» What to do: Leave out the pictures and repeat everything else in the records exactly.

» Supplied material:
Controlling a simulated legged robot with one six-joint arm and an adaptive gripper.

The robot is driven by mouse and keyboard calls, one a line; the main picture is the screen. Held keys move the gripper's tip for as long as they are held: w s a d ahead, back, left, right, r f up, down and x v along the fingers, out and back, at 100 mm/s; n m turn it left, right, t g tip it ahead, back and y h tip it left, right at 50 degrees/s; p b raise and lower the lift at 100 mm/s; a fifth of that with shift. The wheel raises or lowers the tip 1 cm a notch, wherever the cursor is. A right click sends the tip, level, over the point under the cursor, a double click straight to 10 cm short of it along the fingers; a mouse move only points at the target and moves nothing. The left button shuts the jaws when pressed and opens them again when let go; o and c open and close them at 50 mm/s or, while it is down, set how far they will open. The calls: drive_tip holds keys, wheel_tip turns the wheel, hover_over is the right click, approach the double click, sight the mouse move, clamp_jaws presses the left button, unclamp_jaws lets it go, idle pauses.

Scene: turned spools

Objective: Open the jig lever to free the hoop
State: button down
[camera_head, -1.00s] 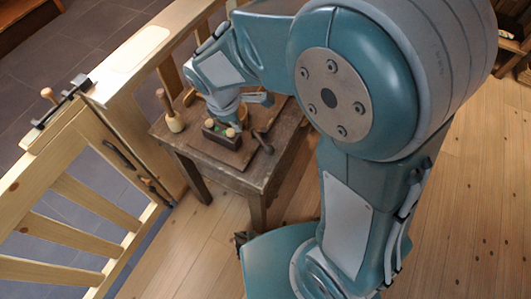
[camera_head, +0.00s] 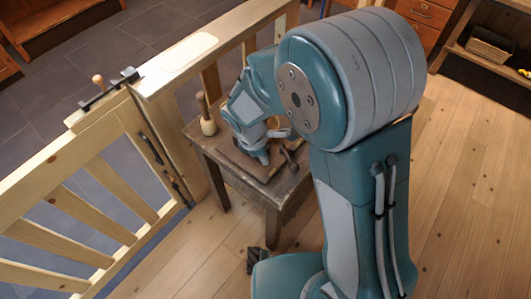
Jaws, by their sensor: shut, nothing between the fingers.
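A jig board (camera_head: 236,160) lies on the small dark wooden table (camera_head: 206,149). A short dark lever-like piece (camera_head: 289,156) stands at the board's right side. My gripper (camera_head: 262,159) points down over the middle of the board, shut and empty, to the left of that dark piece. I cannot tell whether its tips touch anything. The gripper and my arm hide the middle of the jig. I cannot make out the hoop.
A wooden mallet (camera_head: 207,116) stands at the table's left corner. A pale wooden gate (camera_head: 100,205) with a latch (camera_head: 107,86) and railing runs along the left. A small dark object (camera_head: 256,260) is on the floor. Plank floor (camera_head: 470,200) is clear at right.

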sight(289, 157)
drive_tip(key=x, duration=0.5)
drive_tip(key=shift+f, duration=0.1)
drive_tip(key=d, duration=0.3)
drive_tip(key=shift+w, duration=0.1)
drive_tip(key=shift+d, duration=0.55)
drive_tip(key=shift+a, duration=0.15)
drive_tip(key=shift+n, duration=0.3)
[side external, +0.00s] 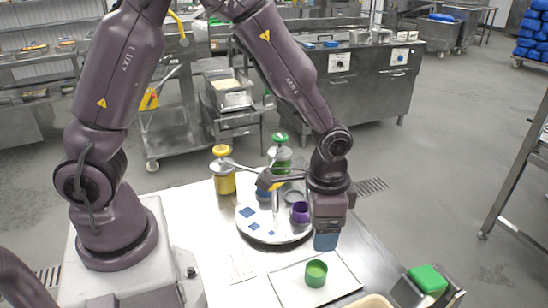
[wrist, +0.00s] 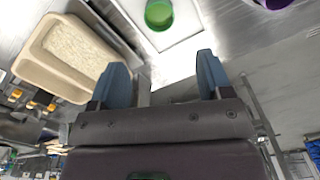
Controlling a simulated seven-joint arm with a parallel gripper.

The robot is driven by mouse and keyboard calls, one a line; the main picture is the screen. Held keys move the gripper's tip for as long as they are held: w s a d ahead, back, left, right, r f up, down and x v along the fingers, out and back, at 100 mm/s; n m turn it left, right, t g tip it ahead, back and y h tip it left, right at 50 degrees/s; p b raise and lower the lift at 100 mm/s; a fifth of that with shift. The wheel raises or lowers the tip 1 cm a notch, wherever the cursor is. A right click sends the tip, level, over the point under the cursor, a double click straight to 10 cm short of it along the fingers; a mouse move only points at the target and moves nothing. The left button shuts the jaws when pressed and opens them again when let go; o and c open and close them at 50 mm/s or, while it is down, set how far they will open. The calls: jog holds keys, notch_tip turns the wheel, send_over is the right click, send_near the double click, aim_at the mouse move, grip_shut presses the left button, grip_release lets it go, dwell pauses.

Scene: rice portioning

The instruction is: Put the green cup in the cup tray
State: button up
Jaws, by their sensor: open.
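The green cup (side external: 316,273) stands upright on a flat white rectangular tray (side external: 290,289) at the front of the table. It also shows at the top of the wrist view (wrist: 158,14), on the same white tray (wrist: 192,28). A round, light-coloured tray (side external: 262,234) lies behind it and holds a purple cup (side external: 300,213) and small blue squares. Which tray is the cup tray cannot be told for sure. My gripper (side external: 326,241) is above the table, behind and above the green cup, apart from it. In the wrist view its blue fingers (wrist: 162,80) are spread and empty.
A yellow-topped dispenser (side external: 223,172) and a green-topped one (side external: 280,154) stand behind the round tray. A beige bin of rice (wrist: 80,52) shows in the wrist view. A green block (side external: 428,279) sits at the table's right.

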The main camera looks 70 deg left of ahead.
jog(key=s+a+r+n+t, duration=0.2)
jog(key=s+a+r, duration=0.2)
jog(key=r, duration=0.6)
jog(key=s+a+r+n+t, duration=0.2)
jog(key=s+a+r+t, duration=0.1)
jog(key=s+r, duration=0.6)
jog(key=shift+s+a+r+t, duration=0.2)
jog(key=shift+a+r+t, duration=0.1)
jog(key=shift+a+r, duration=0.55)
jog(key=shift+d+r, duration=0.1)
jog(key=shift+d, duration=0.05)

» Output:
Controlling a simulated legged robot with one six-joint arm and an adaptive gripper.

The robot is driven by mouse and keyboard calls, one a line; the main picture is the screen. Held keys move the gripper's tip for as long as they are held: w s a d ahead, back, left, right, r f up, down and x v along the fingers, out and back, at 100 mm/s; n m turn it left, right, t g tip it ahead, back and y h tip it left, right at 50 degrees/s; p b raise and lower the lift at 100 mm/s; a fifth of that with shift. The wheel raises or lowers the tip 1 cm a notch, wherever the cursor is. A right click sends the tip, level, over the point under the cursor, a double click straight to 10 cm short of it along the fingers; a mouse move only points at the target and moves nothing. The left button shuts the jaws when pressed and opens them again when let go; o and c open and close them at 50 mm/s or, while it is down, set how far they will open. The calls: drive_tip holds keys, wheel_tip turns the wheel, hover_over is the right click, approach the double click, sight the mouse move, clamp_jaws presses the left button, unclamp_jaws lets it go, idle pauses.

Scene: turned spools

Objective: Open the jig lever to free the hoop
State: button down
[camera_head, -1.00s] 
[camera_head, +0.00s] 
Jaws, by their sensor: shut, nothing between the fingers.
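A jig board (camera_head: 236,160) lies on the small dark wooden table (camera_head: 206,149). A short dark lever-like piece (camera_head: 289,156) stands at the board's right side. My gripper (camera_head: 262,159) points down over the middle of the board, shut and empty, to the left of that dark piece. I cannot tell whether its tips touch anything. The gripper and my arm hide the middle of the jig. I cannot make out the hoop.
A wooden mallet (camera_head: 207,116) stands at the table's left corner. A pale wooden gate (camera_head: 100,205) with a latch (camera_head: 107,86) and railing runs along the left. A small dark object (camera_head: 256,260) is on the floor. Plank floor (camera_head: 470,200) is clear at right.

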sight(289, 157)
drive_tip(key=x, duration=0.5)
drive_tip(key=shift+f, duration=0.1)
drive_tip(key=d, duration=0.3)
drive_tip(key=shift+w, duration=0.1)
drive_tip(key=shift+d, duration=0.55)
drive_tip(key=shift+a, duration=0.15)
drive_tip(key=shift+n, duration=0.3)
[side external, +0.00s] 
[wrist, +0.00s] 
Controlling a simulated seven-joint arm with a parallel gripper.

The robot is driven by mouse and keyboard calls, one a line; the main picture is the screen. Held keys move the gripper's tip for as long as they are held: w s a d ahead, back, left, right, r f up, down and x v along the fingers, out and back, at 100 mm/s; n m turn it left, right, t g tip it ahead, back and y h tip it left, right at 50 degrees/s; p b raise and lower the lift at 100 mm/s; a fifth of that with shift. The wheel raises or lowers the tip 1 cm a notch, wherever the cursor is. A right click sends the tip, level, over the point under the cursor, a double click straight to 10 cm short of it along the fingers; a mouse move only points at the target and moves nothing. The left button shuts the jaws when pressed and opens them again when let go; o and c open and close them at 50 mm/s or, while it is down, set how far they will open. The calls: jog holds keys, notch_tip turns the wheel, send_over is the right click, send_near the double click, aim_at the mouse move, grip_shut presses the left button, grip_release lets it go, dwell pauses.

Scene: rice portioning

The instruction is: Put the green cup in the cup tray
State: button up
Jaws, by their sensor: open.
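The green cup (side external: 316,273) stands upright on a flat white rectangular tray (side external: 290,289) at the front of the table. It also shows at the top of the wrist view (wrist: 158,14), on the same white tray (wrist: 192,28). A round, light-coloured tray (side external: 262,234) lies behind it and holds a purple cup (side external: 300,213) and small blue squares. Which tray is the cup tray cannot be told for sure. My gripper (side external: 326,241) is above the table, behind and above the green cup, apart from it. In the wrist view its blue fingers (wrist: 162,80) are spread and empty.
A yellow-topped dispenser (side external: 223,172) and a green-topped one (side external: 280,154) stand behind the round tray. A beige bin of rice (wrist: 80,52) shows in the wrist view. A green block (side external: 428,279) sits at the table's right.

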The main camera looks 70 deg left of ahead.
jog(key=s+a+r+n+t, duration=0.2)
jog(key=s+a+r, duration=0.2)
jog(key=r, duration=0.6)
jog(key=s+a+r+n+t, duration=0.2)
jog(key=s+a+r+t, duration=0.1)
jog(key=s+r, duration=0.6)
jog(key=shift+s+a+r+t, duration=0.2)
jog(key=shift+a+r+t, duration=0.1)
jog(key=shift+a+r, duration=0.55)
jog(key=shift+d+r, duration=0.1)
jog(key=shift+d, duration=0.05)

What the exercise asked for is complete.